Demonstrators holding flags with Nazi swastikas targeted two rural Michigan towns over the weekend, including the site of a community theater production of “The Diary of Anne Frank.”
They also reportedly chanted a pro-Donald Trump slogan.
The actors portraying Anne Frank and her family, in the play produced by the Fowlerville Community Theatre, found out about the five demonstrators when staff notified the audience during the intermission. While that announcement was being made, the performers remained onstage in character as Jewish refugees hiding from the Nazis, according to the theater.
In a statement, the theater said the “understandably shaken” cast “pulled together and finished the performance with strength and professionalism.”
Among those condemning the acts was Michigan Rep. Elissa Slotkin, the Jewish Democrat who represents the district where the incidents took place, and who won election to the Senate last week.
“It’s more important than ever to fight back against hate, especially at the local level,” Slotkin wrote on X Sunday night. “To the handful of masked, antisemitic creeps waving Nazi flags: Nazis always lose.”
A representative with the Michigan office of the Anti-Defamation League did not return a Jewish Telegraphic Agency request for comment about the incident. On social media, the ADL ‘s national office said it was “disgusted by the far-right extremists who praised Hitler and waved Nazi flags outside of an American Legion hosting the play ‘The Diary of Anne Frank.’”
The American Legion hall in Howell, a city of around 10,000 people east of Lansing, had loaned out its space to the nearby Fowlerville Community Theatre for the show. One member told the local news they agreed to host it because of concern about rising antisemitism.
Neither the American Legion nor representatives with the theater immediately returned JTA requests for comment. “People were shocked, they were appalled,” the American Legion’s past commander Bobby Brite told local news.
“This production centers on real people who lost their lives in the Holocaust, and we have endeavored to tell their story with as much realism as possible,” the theater’s statement continued. “On Saturday evening, things became more real than we expected; the presence of protesters outside gave us a small glimpse of the fears and uncertainty felt by those in hiding.
“As a theatre, we want to make people feel and think. We hope that by presenting Anne’s story, we can help prevent the atrocities of the past from happening again.”
One of the cast members, Becky Frank, who played Anne’s mother Edith, told local reporters the incident was “upsetting,” adding that the pain was compounded by “just knowing the character I was playing, knowing a lot of the research on my character.” Edith Frank died in the Auschwitz-Birkenau concentration camp, separated from her daughters Anne and Margot, who were murdered at the Bergen-Belsen camp.
On Facebook the night of the performance, Brite shared a video of the demonstration while condemning it. The demonstrators later threw antisemitic slurs at Brite, he told reporters.
“The downside to hosting something like this is you bring out extremists,” he said in the video, recording the small group of five demonstrators with swastika banners across the street. “We are certainly against all acts of extremism, all acts of hate, and hate groups.”
He continued, “We’ve got this play that we’re hosting here at the post.

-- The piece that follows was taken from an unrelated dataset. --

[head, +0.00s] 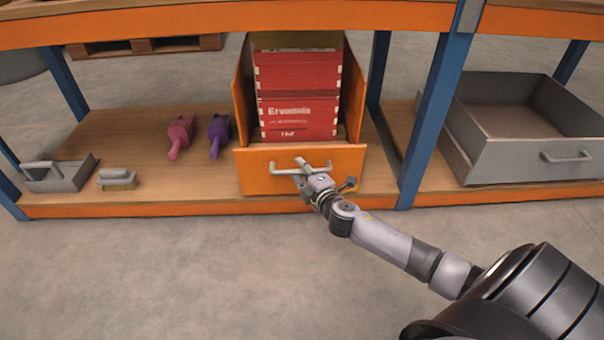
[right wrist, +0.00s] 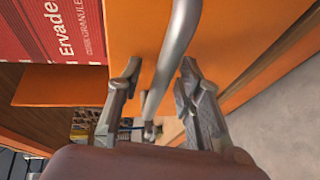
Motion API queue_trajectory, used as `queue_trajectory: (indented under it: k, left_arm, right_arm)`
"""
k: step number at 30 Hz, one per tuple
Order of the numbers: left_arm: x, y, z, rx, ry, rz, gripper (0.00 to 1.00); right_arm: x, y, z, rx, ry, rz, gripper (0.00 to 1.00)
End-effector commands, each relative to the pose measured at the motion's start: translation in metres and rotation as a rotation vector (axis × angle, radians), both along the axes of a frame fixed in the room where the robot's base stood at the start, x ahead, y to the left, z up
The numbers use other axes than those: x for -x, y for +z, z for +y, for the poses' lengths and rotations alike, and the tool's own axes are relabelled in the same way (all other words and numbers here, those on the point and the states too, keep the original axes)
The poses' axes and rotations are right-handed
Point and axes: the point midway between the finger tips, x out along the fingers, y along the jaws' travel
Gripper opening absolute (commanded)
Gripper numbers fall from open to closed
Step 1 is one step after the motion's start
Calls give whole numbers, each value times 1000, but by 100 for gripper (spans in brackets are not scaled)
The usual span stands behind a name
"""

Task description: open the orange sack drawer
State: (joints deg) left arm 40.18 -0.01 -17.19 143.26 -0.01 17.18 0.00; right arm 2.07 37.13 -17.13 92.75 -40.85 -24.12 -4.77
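The orange sack drawer (head: 253,172) sits on the lower shelf, its front panel close to the shelf's front edge. Red sacks (head: 298,100) stand inside behind the panel, with printed lettering; the red also shows in the right wrist view (right wrist: 60,35). A grey bar handle (head: 284,170) is on the panel. My right gripper (head: 308,167) is at the handle. In the right wrist view the handle (right wrist: 172,65) passes between the two fingers of the gripper (right wrist: 160,75), with gaps on both sides; they are open around it. My left gripper is not in view.
A grey drawer (head: 530,160) stands at right beyond a blue post (head: 432,130). Left on the shelf are a pink scoop (head: 181,133), a purple scoop (head: 218,132), a brush (head: 118,179) and a grey tray (head: 70,180). The floor in front is clear.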

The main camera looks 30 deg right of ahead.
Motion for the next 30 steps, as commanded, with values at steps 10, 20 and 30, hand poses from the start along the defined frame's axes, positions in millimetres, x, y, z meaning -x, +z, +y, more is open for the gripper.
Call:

It’s historical and it’s something people can learn from. This is the kind of crap you have to put up with. These individuals are certainly seeking attention.”
In a statement to JTA, the Livingston County Sheriff’s Office said the demonstrators had gone into the American Legion parking lot at first until they were asked to leave the property, at which point they moved across the street. They argued with a passerby but, the sheriff said, “nothing physical transpired and ultimately the parties involved separated.”
The Nazi group, who wore masks emblazoned with the white supremacist symbol “1488,” then left the site of the play and protested in the smaller nearby village of Fowlerville, waving American flags alongside swastikas. In Fowlerville, one witness told local reporters he heard them chanting, “Heil Hitler and Heil Trump.”
This was not the first reported incident this year of white supremacist activity in the Howell area, which has historic ties to the Ku Klux Klan. In July, demonstrators held a “White Lives Matter” rally in downtown Howell replete with chants of “We love Hitler, we love Trump.”
The next month, Donald Trump — now the president-elect — held a campaign rally there.